Without planning of any sort I ended up watching a pair of snake related movies this weekend. I’ve had a cheap two DVD set from
Brentwood called KILLER SNAKES laying around for some time. OK. A long time. All right damn it! I picked this up a few years ago simple to see a hard to find European trash movie named BLACK COBRA. That film sports lodes of nudity from Laura Gemser and some mild scenery chewing from Jack Palance as well as a cringe inducing finale involving snakes going places they should just never ever be. You can understand my willingness to part with 7 or 8 bucks for this filmic experience alone but the other movies in the set have taunted me for some time. Unwatched movies in my possession often taunt me and the pills don’t stop me from hearing it any more.
So first I popped in FER DE LANCE. A TV movie from 1974 with a good reputation that turned out to be well deserved. Starring 70s TV stalwart David Janssen and a host of familiar faces from that era it is a pretty suspenseful, well played 100 minutes. A crewman of a US Navy submarine brings 8 baby Fer de Lance snakes aboard because the ship’s named Fer de Lance. (He’s not a very bright guy.) But what started as an idiotic joke goes wrong when the snakes get loose, kill a few people and the sub ends up trapped in a rockfall over a thousand feet deep. Essentially SNAKES ON A SUBMARINE it moves along well with good performances and a well structured story that amps up the tension nicely. There’s even an attempt to keep things fairly realistic up to a point even if the folks that eventually go outside the sub would have been frozen corpses pretty quick given the temperatures they keep quoting. It’s an entertaining little movie and I recommend it to interested parties. Mark this one down as deserving of a quality DVD release if anyone every starts putting out classic TV scare movies with any regularity.

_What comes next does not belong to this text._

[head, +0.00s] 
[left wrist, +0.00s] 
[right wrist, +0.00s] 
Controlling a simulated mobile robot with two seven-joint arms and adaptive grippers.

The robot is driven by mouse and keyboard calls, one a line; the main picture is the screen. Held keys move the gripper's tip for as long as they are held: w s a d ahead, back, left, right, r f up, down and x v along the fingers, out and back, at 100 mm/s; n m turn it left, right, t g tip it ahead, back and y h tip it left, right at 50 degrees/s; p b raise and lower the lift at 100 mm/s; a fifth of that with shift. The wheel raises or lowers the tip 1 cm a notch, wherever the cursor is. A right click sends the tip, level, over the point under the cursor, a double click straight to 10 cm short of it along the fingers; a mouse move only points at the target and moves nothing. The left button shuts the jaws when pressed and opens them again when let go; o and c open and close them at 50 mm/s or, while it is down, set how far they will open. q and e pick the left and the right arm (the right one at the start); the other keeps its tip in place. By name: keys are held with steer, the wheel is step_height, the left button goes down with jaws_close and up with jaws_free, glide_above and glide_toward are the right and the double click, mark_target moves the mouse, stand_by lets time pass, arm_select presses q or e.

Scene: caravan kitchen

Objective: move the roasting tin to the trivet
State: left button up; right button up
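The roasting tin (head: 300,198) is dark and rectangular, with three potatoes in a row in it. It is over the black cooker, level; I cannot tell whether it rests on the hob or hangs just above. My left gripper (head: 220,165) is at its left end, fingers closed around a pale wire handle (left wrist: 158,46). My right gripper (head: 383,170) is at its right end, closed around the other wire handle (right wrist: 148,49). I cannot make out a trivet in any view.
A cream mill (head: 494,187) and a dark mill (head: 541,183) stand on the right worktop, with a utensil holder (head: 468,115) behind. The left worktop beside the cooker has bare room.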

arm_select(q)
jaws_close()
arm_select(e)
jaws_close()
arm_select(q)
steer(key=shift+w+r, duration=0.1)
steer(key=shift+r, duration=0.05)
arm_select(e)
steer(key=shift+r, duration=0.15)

The second in my mini-marathon of reptile madness was SNAKE WOMAN. A hard to find black & white British film from 1961 it has been called to my attention recently as an undiscovered classic of horror. I was surprised to find I had it on this set of discs but I have to say the print was terrible. It looks like a 3rd generation dupe from a video tape source and while watchable it’s far from good. Maybe one day a better DVD will emerge but I don’t know if I’ll be picking it up.
The movie’s tale starts in 1890 in a small village where the aptly named herpetologist Adderson has been injecting his pregnant, terminally ill wife with snake venom. His crackpot treatment has been keeping her alive but he’s been unable to find a cure. The poor woman dies in childbirth and the baby turns out to have reptilian like cold blood and lidless eyes.
The local midwife freaks out demanding it be killed but the doctor spirits the child away before torch carrying villagers charge in to burn the house down. Putting the baby girl in the hands of an older fellow who expects to hand her over to her father the next day the doc leaves for a 20 year job in Africa. The girl runs away from her keeper and grows up in the ruins of her father’s house. Cut to 1910 as the doctor returns from his long, convenient trip. People are being killed in the night by King Cobra snake bites and a young man from Scotland Yard is sent to investigate.
What to say? I started thinking of this one as SNAKES ON THE HEATH and that was the funniest thing I could come up with that the film didn’t already have. The film is a mess and it’s certainly not the near-classic I’ve heard it described as. It’s got dozens of hysterically bad lines of dialog, a ridiculous central idea that it only half-heartedly tries to flesh out, a muddled romance sub-plot that is completely silly and a lot of pointless talking around the subject in rooms when simply taking action would have answered the various questions. Did no one think to check out the ruined house? How about a carefully planned hunt of the area for this mysterious killer girl everyone fears? Where are the angry gun toting mobs this place was so able to produce just 20 years before?!
But strangely, I can’t hate SNAKE WOMAN. It’s short, it made me laugh and it was interesting enough for a single viewing. Its story is no sillier than a dozen other films from the period but it bears the mark of filmmakers just going through the motions. It’s as if they were working from some ‘Rural English Horror Movie’ template and just plugging in elements to create a linear narrative. For black & white horror fans its worth seeking out but go in with lowered expectations. There’s fun to be had- just not as much or the same kind as I’d been led to believe.